The causeway between the mount and Marazion was improved in 1879 by raising it by one foot (30 cm) with sand and stones from the surrounding area. Repairs were completed in March 2016 following damage from the 2014 winter storms. Some studies indicate that any rise in ocean waters as well as existing natural erosion would put some of the Cornwall coast at risk, including St Michael's Mount.

Local government

St Michaels Mount
St Michael's Mount in 2005

Until recent times, both the mount and the town of Marazion formed part of the parish of St Hilary. St Michael's Mount forms its own civil parish for local government purposes. Currently, this takes the form of a parish meeting as opposed to a parish council (that is, a yearly meeting of electors that does not elect councillors). Lord St Levan currently chairs the St Michael's Mount parish meeting.

Geology

The rock exposures around St Michael's Mount provide an opportunity to see many features of the geology of Cornwall in a single locality. The mount is made of the uppermost part of a granite intrusion into metamorphosed Devonian mudstones or pelites. The granite is itself mineralised with a well-developed sheeted greisen vein system. Due to its geology the island's seaward has been designated a Site of Special Scientific Interest since 1995.

Granites

There are two types of granite visible on the mount. Most of the intrusion is a tourmaline muscovite granite which is variably porphyritic.
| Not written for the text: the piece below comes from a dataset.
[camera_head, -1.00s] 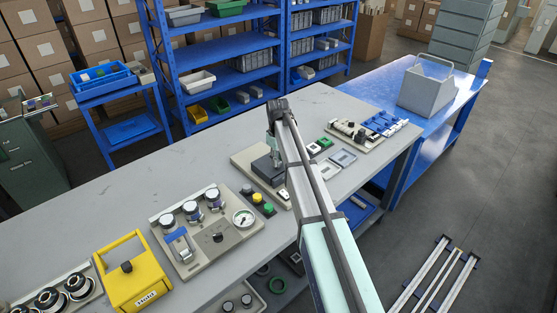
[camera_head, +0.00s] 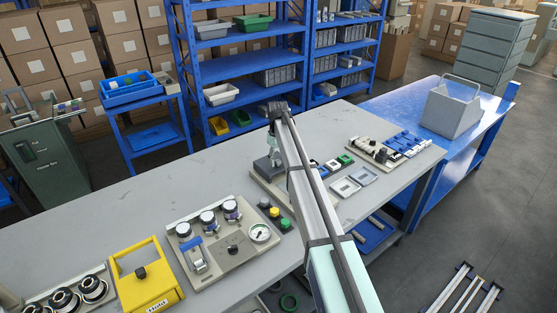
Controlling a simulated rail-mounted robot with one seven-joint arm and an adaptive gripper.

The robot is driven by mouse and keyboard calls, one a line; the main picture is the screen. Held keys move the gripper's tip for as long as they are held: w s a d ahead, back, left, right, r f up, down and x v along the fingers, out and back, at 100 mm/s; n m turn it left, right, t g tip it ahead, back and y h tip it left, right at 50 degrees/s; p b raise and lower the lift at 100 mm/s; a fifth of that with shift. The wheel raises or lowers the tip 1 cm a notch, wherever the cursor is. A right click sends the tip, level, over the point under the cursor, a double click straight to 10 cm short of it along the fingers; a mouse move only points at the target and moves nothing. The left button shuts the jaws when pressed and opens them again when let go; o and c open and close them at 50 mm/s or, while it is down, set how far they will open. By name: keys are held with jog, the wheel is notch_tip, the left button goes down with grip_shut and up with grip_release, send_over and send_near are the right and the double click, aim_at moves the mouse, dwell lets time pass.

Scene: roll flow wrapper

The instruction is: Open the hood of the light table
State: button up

This is separated from a biotite muscovite granite by pegmatites.

Devonian pelites

Originally laid down as mudstones these pelites were regionally metamorphosed and deformed (mainly folded here) by the Variscan orogeny. They were then affected by the intrusion of the granite, which caused further contact metamorphism, locally forming a hornfels, and mineralisation.

Mineralisation

The best developed mineralisation is found within the uppermost part of the granite itself in the form of sheeted greisen veins. These steep W-E trending veins are thought to have formed by hydraulic fracturing when the fluid pressure at the top of the granite reached a critical level. The granite was fractured and the fluids altered the granite by replacing feldspars with quartz and muscovite. The fluids were also rich in boron, tin and tungsten, and tourmaline, wolframite and cassiterite are common in the greisen veins. As the area cooled the veins became open to fluids from the surrounding country rock and these deposited sulphides, e.g. chalcopyrite and stannite. Greisen veins are also locally developed within the pelites.

Folklore

In prehistoric times, St Michael's Mount may have been a port for the tin trade, and Gavin de Beer made a case for it to be identified with the "tin port" Ictis/Ictin mentioned by Posidonius.

There are popular claims of a tradition that the Archangel Michael appeared before local fishermen on the mount in the 5th century AD. But in fact this is a modern myth. The earliest appearance of it is in a version by John Mirk, copying details of the medieval legend for Mont-Saint-Michel from the Golden Legend. The folk-story was examined and found to be based on a 15th-century misunderstanding by Max Muller.

The chronicler John of Worcester relates under the year 1099 that St Michael's Mount was located five or six miles (10 km) from the sea, enclosed in a thick wood, but that on the third day of November the sea overflowed the land, destroying many towns and drowning many people as well as innumerable oxen and sheep; the Anglo-Saxon Chronicle records under the date 11 November 1099, "The sea-flood sprung up to such a height, and did so much harm, as no man remembered that it ever did before". The Cornish legend of Lyonesse, an ancient kingdom said to have extended from Penwith toward the Isles of Scilly, also talks of land being inundated by the sea.

One of the earliest references to the mount (originally named "Dynsol" or "Dinsul"), was in the mid 11th century when it was "Sanctus Michael beside the sea".

In the 1600s, John Milton used the Mount as the setting for the finale of what was once one of the most famous poems in English literature, his "Lycidas", which drew on the traditional sea-lore that had it that the archangel Michael sat in a great stone chair at the top of the Mount, seeing far over the sea and thus protecting England. In the mid-1850s the poem's scenes of the drowning of Lycidas, in the seas below the Mount, were illustrated in engravings and paintings by J. M. W. Turner. The poem drew together various traditions from the Bible, classical mythology and local folklore to offer an elegy for the pagan world that had faded away.

Legend

During the 6th century, before a castle was built, according to legend, the island was once home to an 18-foot giant named Cormoran, who lived in a cave with his ill-gotten treasures obtained by terrorizing local towns and villages. That is, until a young farmer's son named Jack took on this gigantic menace, who had an appetite for cattle and children, and killed him by trapping him in a concealed pit, bringing down his axe upon his head. When he returned home, the elders in the village gave him a hero's welcome, and henceforth, called him "Jack the Giant Killer".